Work to be completed – Copy exactly, and only, the lines below from the first through the one containing "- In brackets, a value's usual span", both included; pictures are omitted.
-- start --
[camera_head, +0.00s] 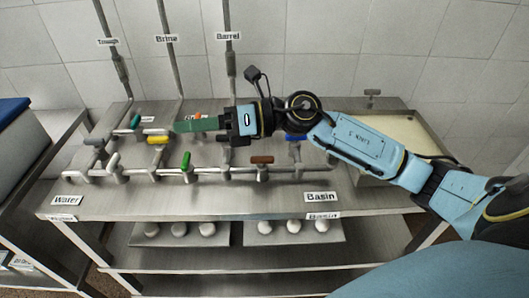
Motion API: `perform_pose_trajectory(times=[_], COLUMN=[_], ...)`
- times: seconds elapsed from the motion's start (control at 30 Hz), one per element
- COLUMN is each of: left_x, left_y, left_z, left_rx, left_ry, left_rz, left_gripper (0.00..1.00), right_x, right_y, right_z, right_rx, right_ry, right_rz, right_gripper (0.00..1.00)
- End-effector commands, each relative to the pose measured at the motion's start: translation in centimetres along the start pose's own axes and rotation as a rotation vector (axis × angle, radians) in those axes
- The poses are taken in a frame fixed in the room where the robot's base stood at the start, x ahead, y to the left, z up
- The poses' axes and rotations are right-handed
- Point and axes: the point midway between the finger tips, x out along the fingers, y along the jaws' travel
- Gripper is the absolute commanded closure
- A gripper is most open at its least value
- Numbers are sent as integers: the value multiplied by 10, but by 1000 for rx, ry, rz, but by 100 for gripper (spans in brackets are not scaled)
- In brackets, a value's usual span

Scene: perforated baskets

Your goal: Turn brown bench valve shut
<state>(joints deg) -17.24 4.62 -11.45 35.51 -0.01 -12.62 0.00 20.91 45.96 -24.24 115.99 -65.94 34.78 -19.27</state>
-- end --
Answer to this exercise –
[camera_head, +0.00s] 
Motion API: `perform_pose_trajectory(times=[_], COLUMN=[_], ...)`
- times: seconds elapsed from the motion's start (control at 30 Hz), one per element
- COLUMN is each of: left_x, left_y, left_z, left_rx, left_ry, left_rz, left_gripper (0.00..1.00), right_x, right_y, right_z, right_rx, right_ry, right_rz, right_gripper (0.00..1.00)
- End-effector commands, each relative to the pose measured at the motion's start: translation in centimetres along the start pose's own axes and rotation as a rotation vector (axis × angle, radians) in those axes
- The poses are taken in a frame fixed in the room where the robot's base stood at the start, x ahead, y to the left, z up
- The poses' axes and rotations are right-handed
- Point and axes: the point midway between the finger tips, x out along the fingers, y along the jaws' travel
- Gripper is the absolute commanded closure
- A gripper is most open at its least value
- Numbers are sent as integers: the value multiplied by 10, but by 1000 for rx, ry, rz, but by 100 for gripper (spans in brackets are not scaled)
- In brackets, a value's usual span

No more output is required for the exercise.